▶ [What to work on]
Pick out every line of the entries below where "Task" occurs, and copy those lines.

▶ [Information given]
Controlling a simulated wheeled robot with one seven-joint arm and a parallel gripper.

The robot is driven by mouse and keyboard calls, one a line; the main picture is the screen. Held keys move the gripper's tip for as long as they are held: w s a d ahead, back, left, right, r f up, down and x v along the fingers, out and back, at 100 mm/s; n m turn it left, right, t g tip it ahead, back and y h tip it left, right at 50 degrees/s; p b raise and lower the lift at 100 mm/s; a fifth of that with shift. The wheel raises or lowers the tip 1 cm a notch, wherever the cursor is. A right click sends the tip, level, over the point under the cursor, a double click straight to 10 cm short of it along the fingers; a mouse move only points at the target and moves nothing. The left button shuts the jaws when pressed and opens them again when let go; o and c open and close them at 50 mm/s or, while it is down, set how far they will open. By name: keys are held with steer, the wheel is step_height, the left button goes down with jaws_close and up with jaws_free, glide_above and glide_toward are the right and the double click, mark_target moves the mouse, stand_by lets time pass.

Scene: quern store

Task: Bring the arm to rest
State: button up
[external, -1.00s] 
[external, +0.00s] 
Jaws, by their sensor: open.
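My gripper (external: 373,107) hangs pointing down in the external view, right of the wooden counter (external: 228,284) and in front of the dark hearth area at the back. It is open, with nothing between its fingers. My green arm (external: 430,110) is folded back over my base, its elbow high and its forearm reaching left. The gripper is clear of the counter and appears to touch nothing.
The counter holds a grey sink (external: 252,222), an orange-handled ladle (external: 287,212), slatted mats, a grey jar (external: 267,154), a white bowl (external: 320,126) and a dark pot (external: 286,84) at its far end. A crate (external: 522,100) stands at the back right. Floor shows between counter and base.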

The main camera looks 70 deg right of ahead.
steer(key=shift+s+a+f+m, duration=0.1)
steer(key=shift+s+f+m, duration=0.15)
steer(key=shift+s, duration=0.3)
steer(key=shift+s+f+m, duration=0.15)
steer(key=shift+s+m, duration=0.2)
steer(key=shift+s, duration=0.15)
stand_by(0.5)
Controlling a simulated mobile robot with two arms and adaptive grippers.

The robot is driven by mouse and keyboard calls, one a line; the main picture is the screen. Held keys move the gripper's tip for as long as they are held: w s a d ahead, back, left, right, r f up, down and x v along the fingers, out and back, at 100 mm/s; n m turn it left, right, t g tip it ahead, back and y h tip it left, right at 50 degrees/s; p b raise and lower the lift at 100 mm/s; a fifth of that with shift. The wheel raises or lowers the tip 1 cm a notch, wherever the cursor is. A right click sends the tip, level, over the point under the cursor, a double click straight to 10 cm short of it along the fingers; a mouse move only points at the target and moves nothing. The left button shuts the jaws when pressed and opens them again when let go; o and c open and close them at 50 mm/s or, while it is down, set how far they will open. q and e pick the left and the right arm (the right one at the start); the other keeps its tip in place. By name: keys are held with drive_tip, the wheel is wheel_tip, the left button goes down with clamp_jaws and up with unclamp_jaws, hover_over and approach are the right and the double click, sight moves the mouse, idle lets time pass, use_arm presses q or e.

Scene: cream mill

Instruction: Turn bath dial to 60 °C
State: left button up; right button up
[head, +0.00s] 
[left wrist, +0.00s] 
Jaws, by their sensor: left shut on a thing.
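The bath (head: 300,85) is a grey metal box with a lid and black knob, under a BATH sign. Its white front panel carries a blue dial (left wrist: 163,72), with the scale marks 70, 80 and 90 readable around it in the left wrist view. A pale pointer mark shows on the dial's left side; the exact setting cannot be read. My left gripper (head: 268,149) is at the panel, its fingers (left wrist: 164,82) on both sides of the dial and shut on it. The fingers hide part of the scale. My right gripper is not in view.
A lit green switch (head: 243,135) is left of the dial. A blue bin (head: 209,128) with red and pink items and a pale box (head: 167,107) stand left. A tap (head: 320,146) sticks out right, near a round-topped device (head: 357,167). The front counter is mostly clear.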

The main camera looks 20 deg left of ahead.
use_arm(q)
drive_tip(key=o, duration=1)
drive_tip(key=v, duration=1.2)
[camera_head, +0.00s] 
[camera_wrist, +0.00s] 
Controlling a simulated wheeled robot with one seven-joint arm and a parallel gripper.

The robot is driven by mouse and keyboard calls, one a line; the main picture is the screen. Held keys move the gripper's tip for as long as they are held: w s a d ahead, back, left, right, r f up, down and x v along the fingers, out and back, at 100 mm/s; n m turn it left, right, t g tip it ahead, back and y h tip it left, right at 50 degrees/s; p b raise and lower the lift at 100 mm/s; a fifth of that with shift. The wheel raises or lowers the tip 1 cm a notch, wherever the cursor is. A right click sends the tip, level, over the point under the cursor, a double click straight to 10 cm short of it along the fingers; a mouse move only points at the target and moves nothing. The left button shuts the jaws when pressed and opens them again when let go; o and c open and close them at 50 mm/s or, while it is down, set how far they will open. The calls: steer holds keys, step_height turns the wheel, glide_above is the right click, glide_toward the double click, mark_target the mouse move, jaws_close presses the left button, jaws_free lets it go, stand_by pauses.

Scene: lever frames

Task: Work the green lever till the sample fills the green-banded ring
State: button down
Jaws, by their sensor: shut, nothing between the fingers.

▶ [Solution to the exercise]
Task: Bring the arm to rest
Task: Work the green lever till the sample fills the green-banded ring

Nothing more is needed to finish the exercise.